We previously noted the important legislation passed by Congress in 2006 to protect deep-pocket car-leasing companies against vicarious liability for the accidents of its customers. As a result, the price paid by New Yorkers for leased vehicles dropped $600. Of course, that was money out of the pocket of trial lawyers, and ATLA’s litigation-lobby litigation […]

We previously noted the important legislation passed by Congress in 2006 to protect deep-pocket car-leasing companies against vicarious liability for the accidents of its customers. As a result, the price paid by New Yorkers for leased vehicles dropped $600. Of course, that was money out of the pocket of trial lawyers, and ATLA’s litigation-lobby litigation arm, the Center for Constitutional Litigation, intervened with repeated efforts with judges to either ignore or strike down the statute.
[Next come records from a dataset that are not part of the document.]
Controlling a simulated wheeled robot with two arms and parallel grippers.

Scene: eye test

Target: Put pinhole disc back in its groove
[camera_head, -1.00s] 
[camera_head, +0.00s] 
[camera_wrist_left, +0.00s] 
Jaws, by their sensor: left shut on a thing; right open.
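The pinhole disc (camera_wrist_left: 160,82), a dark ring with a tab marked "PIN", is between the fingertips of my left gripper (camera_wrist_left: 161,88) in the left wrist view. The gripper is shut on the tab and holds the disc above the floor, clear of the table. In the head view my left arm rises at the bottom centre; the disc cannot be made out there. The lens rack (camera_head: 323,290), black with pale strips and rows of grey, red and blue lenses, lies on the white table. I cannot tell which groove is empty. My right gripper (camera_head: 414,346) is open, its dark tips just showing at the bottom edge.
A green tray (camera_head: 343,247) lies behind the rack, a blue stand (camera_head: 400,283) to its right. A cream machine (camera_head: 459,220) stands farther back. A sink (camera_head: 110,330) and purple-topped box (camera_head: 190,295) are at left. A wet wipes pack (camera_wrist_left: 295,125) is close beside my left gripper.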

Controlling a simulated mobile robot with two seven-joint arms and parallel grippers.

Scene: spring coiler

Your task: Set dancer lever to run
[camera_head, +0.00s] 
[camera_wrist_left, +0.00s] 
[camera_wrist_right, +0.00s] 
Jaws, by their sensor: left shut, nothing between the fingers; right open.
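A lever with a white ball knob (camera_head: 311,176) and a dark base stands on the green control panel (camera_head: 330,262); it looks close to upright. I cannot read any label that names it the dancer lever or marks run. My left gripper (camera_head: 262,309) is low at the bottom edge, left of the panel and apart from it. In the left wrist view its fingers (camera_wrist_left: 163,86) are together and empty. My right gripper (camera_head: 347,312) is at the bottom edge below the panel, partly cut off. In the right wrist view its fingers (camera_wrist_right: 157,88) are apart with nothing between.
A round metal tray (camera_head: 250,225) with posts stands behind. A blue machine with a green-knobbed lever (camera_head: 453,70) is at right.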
Several Florida state judges provided a tendentious reading of the statute to ignore it precisely when it was said to apply; a federal district judge refused, but instead struck down the regulation of the interstate transaction under the Commerce Clause.
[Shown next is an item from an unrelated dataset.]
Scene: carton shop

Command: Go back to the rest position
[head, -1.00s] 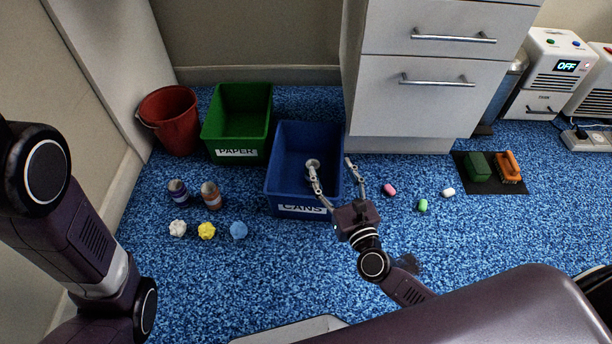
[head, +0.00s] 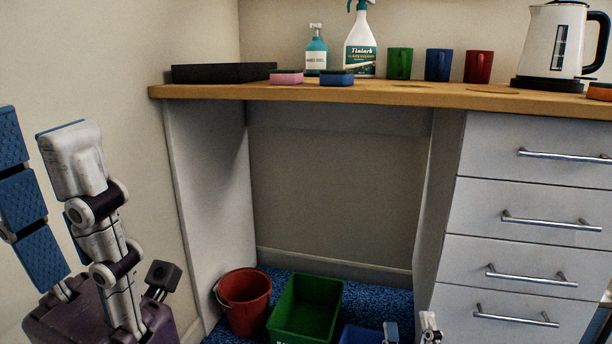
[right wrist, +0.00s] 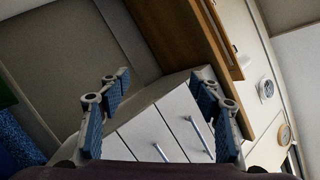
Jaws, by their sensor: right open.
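My right gripper (head: 410,332) shows only as two fingertips at the bottom edge of the head view, in front of the drawer unit. In the right wrist view its blue-padded fingers (right wrist: 165,112) stand wide apart with nothing between them. My left gripper (head: 58,215) is raised, large and close, at the left of the head view. Its two fingers stand apart, and I see nothing held between them.
A wooden worktop (head: 420,94) carries a black tray (head: 222,73), sponges, bottles, mugs and a kettle (head: 562,42). The white drawer unit (head: 530,225) stands at right. A red bucket (head: 245,305), green bin (head: 305,308) and partly visible blue bin (head: 360,335) are on the floor.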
One can applaud a narrower view of the federal government’s scope under the Commerce Clause, but this judge’s interpretation is contradictory to that of the Supreme Court’s and narrower even than Justice Scalia’s view, and perhaps even the view of the Supreme Court pre-Wickard: no court ever held that the federal government cannot regulate commercial automobile transactions. We’re looking forward to hearing the paranoid Constitution-in-Exile complainers on the left speaking up about the attempt by ATLA to strip the federal government of its powers.

CCL’s argument has been that the statute doesn’t regulate automobile transactions, but intrastate litigation. This is tendentious enough in state court (does civil liability under the ADA not regulate employment, but rather the litigation over intrastate employment?), but utterly absurd in a federal court where the parties are of diverse citizenship.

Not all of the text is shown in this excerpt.